Let $(x,y) = (x(t), y(t))$ by any smooth paremetrization of the ellipse. For a tangent to the ellipse, we must have $\frac{d f(x,y)}{d t}=0$. For convenience, we will be using the following notation

• $\mathbf{\widehat{u}}:=\frac{x-a}{\|FT\|}\mathbf{\widehat{i}} + \frac{y}{\|FT\|}\mathbf{\widehat{j}}$ is the unit vector along $\overset{\longrightarrow}{FT}$
• $\mathbf{\widehat{v}}:=\frac{x+a}{\|FT\|}\mathbf{\widehat{i}} + \frac{y}{\|FT\|}\mathbf{\widehat{j}}$ is the unit vector along $\overset{\longrightarrow}{F'T}$
• $\mathbf{T}=\frac{\partial x(t)}{\partial t}\mathbf{\hat{i}} + \frac{\partial y(t)}{\partial t}\mathbf{\hat{j}}$ is the tangent at $T$.

Note that the perpendicular bisector of the angle $\measuredangle FTF'$ is the vector $\mathbf{\widehat{u}} + \mathbf{\widehat{v}}$.

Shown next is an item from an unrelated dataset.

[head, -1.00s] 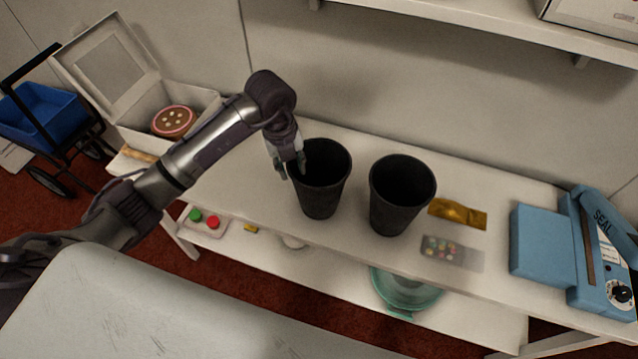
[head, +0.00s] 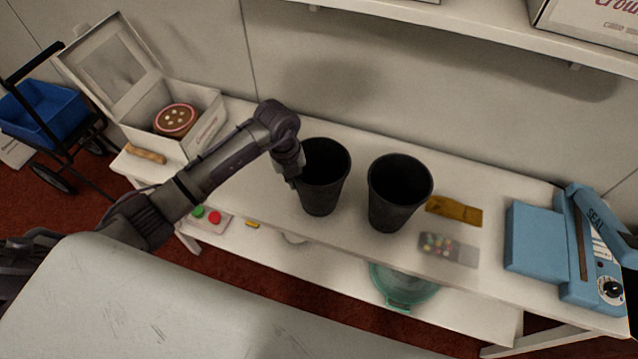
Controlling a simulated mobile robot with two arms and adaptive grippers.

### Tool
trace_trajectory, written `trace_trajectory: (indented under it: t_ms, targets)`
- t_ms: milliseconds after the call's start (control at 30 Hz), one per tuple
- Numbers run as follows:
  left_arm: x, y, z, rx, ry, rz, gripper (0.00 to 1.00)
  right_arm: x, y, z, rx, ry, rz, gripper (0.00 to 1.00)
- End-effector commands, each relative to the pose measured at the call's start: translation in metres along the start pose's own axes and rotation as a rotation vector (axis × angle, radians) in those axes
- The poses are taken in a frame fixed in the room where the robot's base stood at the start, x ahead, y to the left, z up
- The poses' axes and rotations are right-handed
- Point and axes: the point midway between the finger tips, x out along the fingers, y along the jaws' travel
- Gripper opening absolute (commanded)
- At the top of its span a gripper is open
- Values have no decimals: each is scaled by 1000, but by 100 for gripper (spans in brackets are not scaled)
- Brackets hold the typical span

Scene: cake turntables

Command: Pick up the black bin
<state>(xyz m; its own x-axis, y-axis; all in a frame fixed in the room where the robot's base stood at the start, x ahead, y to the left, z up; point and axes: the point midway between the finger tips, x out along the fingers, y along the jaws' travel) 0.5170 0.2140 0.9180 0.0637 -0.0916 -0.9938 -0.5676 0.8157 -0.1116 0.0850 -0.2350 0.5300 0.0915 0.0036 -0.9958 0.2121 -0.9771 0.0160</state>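Two black bins stand upright on the white table in the head view. The left black bin (head: 322,190) is nearer the middle, and the right black bin (head: 393,207) stands beside it with a small gap. My left gripper (head: 294,184) is low at the left rim of the left bin, pointing down. Its fingers are mostly hidden by the wrist and against the dark bin, so I cannot tell whether they are open, shut or touching the rim. My right gripper is not in view.
Right of the bins lie a gold packet (head: 454,210), a clear packet of coloured pieces (head: 447,247) and a blue sealer (head: 570,250). A white box (head: 190,140) with a cake (head: 175,120) stands at left. A shelf (head: 480,32) hangs above.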

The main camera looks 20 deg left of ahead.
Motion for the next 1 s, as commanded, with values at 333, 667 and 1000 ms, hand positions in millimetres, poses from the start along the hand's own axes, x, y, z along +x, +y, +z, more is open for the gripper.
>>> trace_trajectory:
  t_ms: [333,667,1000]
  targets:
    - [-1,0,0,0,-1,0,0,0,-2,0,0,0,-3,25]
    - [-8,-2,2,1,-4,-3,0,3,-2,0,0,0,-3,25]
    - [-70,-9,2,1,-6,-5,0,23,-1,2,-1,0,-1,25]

Now, one computes $\frac{\partial f(x,y)}{\partial x} = \frac{x-a}{\sqrt{(x-a)^2 + y^2}}+\frac{x+a}{\sqrt{(x+a)^2 + y^2}}=\frac{x-a}{\|FM\|}+\frac{x+a}{\|F'M\|}$ and $\frac{\partial f(x,y)}{\partial xy} = \frac{y}{\sqrt{(x-a)^2 + y^2}}+\frac{y}{\sqrt{(x+a)^2 + y^2}}=\frac{y}{\|FM\|}+\frac{y}{\|F'M\|}$. Thus $$ \begin{split} 0 = \frac{d f(x,y)}{d t} &= \left(\frac{x-a}{\|FM\|} + \frac{x+a}{\|F'M\|}\right)\frac{\partial x}{\partial t} + \left(\frac{y}{\|FM\|} + \frac{y}{\|F'M\|}\right)\frac{\partial y}{\partial t}\\ &= (\mathbf{\widehat{u}} + \mathbf{\widehat{v}}).\textbf{T} \end{split} \tag{1} $$

(1) says that the perpendicular bisector $\mathbf{\widehat{u}} + \mathbf{\widehat{v}}$ of the angle $\measuredangle FTF'$ is perpendicular to the tangent at $T$, and we are done. $\quad\quad\Box$